To: "[ontolog-forum]" <ontolog-forum@xxxxxxxxxxxxxxxx>
From: Ron Wheeler <rwheeler@xxxxxxxxxxxxxxxxxxxxx>
Date: Sun, 31 Aug 2008 15:53:39 -0400
Message-id: <48BAF6C3.8010808@xxxxxxxxxxxxxxxxxxxxx>
Mike Bennett wrote:
> There is an exact parallel of this process that has been going on with 
> XML standards over the last 8 - 10 years. There are some interesting 
> lessons, and I think a lot of the players will probably involve 
> themselves in the semantics effort once it gains some traction as a tool 
> for development and integration at those firms that saw the value in the 
> XML standardisation efforts.

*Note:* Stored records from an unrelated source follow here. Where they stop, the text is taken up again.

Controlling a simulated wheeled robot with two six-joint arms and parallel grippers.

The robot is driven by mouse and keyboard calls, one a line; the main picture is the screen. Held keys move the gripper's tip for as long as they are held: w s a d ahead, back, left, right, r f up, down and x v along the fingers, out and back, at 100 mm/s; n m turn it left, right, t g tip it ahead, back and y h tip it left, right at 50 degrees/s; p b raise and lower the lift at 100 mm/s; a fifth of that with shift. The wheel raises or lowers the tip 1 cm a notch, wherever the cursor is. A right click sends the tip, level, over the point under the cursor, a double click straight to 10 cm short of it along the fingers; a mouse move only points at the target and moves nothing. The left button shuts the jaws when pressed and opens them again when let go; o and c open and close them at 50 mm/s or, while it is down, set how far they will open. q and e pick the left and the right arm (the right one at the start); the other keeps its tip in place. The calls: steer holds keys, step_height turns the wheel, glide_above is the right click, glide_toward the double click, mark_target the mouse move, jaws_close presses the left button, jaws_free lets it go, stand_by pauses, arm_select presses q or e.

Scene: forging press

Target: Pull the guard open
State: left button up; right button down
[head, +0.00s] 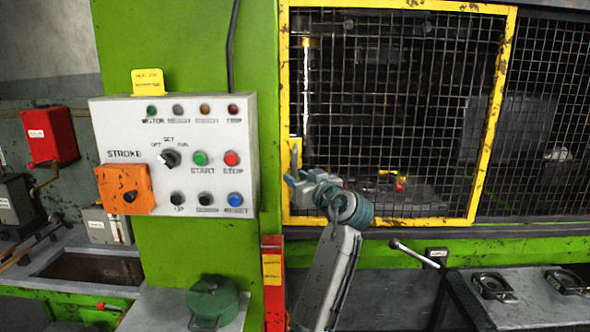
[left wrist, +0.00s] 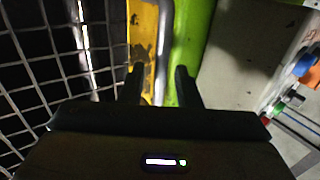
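The guard is a black mesh panel in a chipped yellow frame (head: 492,120), on the front of the green press. It looks shut. Its grey upright handle (head: 294,156) is at the frame's left edge. My left gripper (head: 291,178) is at the lower part of this handle. In the left wrist view, the two dark fingers of my left gripper (left wrist: 160,82) are apart. The grey handle bar (left wrist: 164,45) runs between them, in front of the yellow frame (left wrist: 143,45), with gaps on both sides. My right gripper is not in view.
A white control panel (head: 225,115) with buttons and an orange box (head: 125,188) is close to the left of my left gripper. A green lidded pot (head: 213,300) stands below it. A lever (head: 412,252) sticks out below the guard at the right.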

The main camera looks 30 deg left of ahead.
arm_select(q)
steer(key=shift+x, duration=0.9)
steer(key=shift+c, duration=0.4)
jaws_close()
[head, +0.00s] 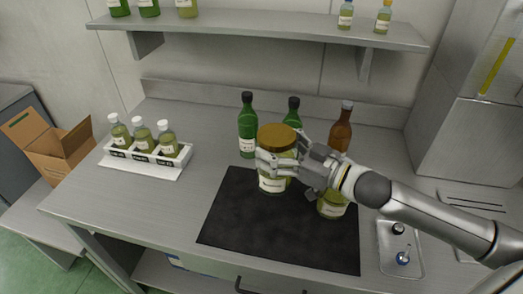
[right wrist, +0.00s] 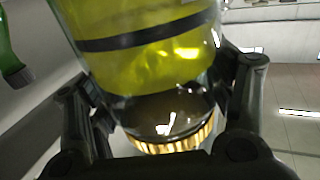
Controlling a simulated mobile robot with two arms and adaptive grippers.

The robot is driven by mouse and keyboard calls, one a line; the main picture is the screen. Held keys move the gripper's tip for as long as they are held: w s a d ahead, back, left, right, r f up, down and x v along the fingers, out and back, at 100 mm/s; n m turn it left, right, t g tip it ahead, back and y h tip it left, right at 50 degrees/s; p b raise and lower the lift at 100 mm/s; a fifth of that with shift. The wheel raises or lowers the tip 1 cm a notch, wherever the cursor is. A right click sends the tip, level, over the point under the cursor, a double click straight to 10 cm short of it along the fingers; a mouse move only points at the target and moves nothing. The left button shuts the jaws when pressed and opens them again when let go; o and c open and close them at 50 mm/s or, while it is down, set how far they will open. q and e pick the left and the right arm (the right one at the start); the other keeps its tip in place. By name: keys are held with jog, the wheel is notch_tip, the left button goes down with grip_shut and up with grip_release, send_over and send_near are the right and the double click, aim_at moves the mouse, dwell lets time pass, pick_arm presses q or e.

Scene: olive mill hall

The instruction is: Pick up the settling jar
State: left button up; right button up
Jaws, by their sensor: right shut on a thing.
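The settling jar (head: 272,182) is a clear glass jar with a gold-brown lid, a white label and yellow-green contents. It is upright at the back of the black mat (head: 280,243); I cannot tell whether its base touches the mat. My right gripper (head: 280,160) is shut on the jar just below the lid, coming from the right, and its fingers hide part of the glass. In the right wrist view the jar (right wrist: 155,60) fills the space between both fingers, with its gold lid low in the picture. My left gripper is not in view.
Green bottles (head: 247,128) and a brown bottle (head: 341,130) stand close behind the jar. Another jar or bottle (head: 332,206) stands under my right arm. A white rack (head: 145,158) with three bottles is at left. A small tray (head: 400,262) is at right. The front left bench is clear.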

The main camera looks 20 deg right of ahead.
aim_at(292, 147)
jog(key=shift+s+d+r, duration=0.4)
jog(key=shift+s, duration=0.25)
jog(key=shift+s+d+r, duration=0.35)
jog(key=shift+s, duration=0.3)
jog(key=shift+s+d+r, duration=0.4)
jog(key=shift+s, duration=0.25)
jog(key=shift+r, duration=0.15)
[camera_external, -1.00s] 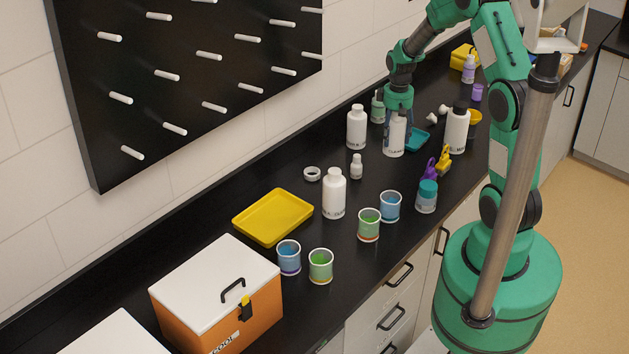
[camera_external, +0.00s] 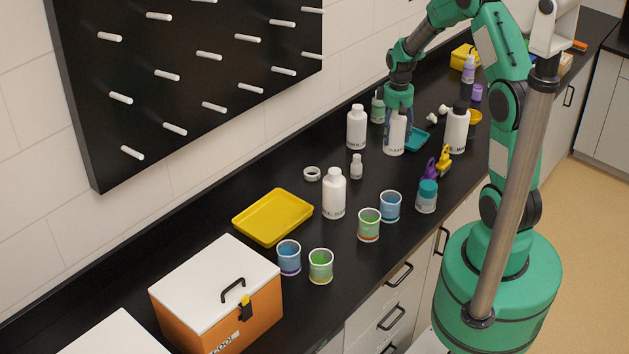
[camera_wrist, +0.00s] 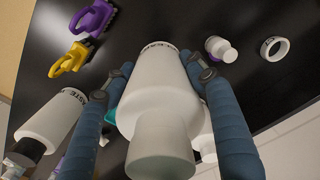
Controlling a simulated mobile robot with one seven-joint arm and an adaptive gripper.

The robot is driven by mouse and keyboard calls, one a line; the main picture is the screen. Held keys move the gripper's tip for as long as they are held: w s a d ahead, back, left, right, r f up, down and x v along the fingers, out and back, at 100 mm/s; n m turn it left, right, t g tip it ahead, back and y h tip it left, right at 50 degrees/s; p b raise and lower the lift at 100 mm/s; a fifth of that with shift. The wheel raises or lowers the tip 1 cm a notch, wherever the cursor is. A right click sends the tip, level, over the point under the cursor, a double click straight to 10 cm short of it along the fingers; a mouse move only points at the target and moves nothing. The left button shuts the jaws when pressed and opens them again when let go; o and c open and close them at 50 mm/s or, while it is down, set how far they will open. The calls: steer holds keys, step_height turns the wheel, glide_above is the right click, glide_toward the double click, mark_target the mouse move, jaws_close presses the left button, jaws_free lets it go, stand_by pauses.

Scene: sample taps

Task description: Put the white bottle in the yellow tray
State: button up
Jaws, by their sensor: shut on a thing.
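A white bottle (camera_external: 394,141) with dark lettering stands among other bottles toward the back of the black counter. My gripper (camera_external: 396,122) is over it from above and shut on it. In the wrist view the same bottle (camera_wrist: 156,95) lies between the two blue fingers of my gripper (camera_wrist: 165,88), its cap toward the camera. The yellow tray (camera_external: 272,217) lies empty on the counter, well to the left of my gripper, near the wall.
Other white bottles (camera_external: 356,127) (camera_external: 334,194) stand nearby, one close to the tray. A black-capped bottle (camera_external: 456,131) is just right of my gripper. Blue and green cups (camera_external: 369,225) stand toward the front edge. An orange cooler (camera_external: 215,300) is at the near left.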

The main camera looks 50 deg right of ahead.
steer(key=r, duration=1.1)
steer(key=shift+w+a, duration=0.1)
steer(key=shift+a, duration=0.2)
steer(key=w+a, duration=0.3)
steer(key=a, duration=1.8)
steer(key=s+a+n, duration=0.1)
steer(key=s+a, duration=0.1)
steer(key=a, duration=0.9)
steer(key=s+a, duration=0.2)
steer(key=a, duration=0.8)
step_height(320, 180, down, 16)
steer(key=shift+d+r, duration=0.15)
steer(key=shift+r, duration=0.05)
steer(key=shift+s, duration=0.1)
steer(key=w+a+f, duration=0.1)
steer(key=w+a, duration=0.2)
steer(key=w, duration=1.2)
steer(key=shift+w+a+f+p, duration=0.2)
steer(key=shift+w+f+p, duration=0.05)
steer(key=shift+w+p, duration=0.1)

Indeed many firms have invested time and 
> resources into helping development of XML standards on the false 
> assumption that this would help them deal with matters of common 
> meanings within their firms.
>
> There have also been turf wars of course. In the financial sector we had 
> a plethora of new and proposed standards for XML, though none made as 
> much headway as the non-XML FIX standard (which has XML as a bolt-on). 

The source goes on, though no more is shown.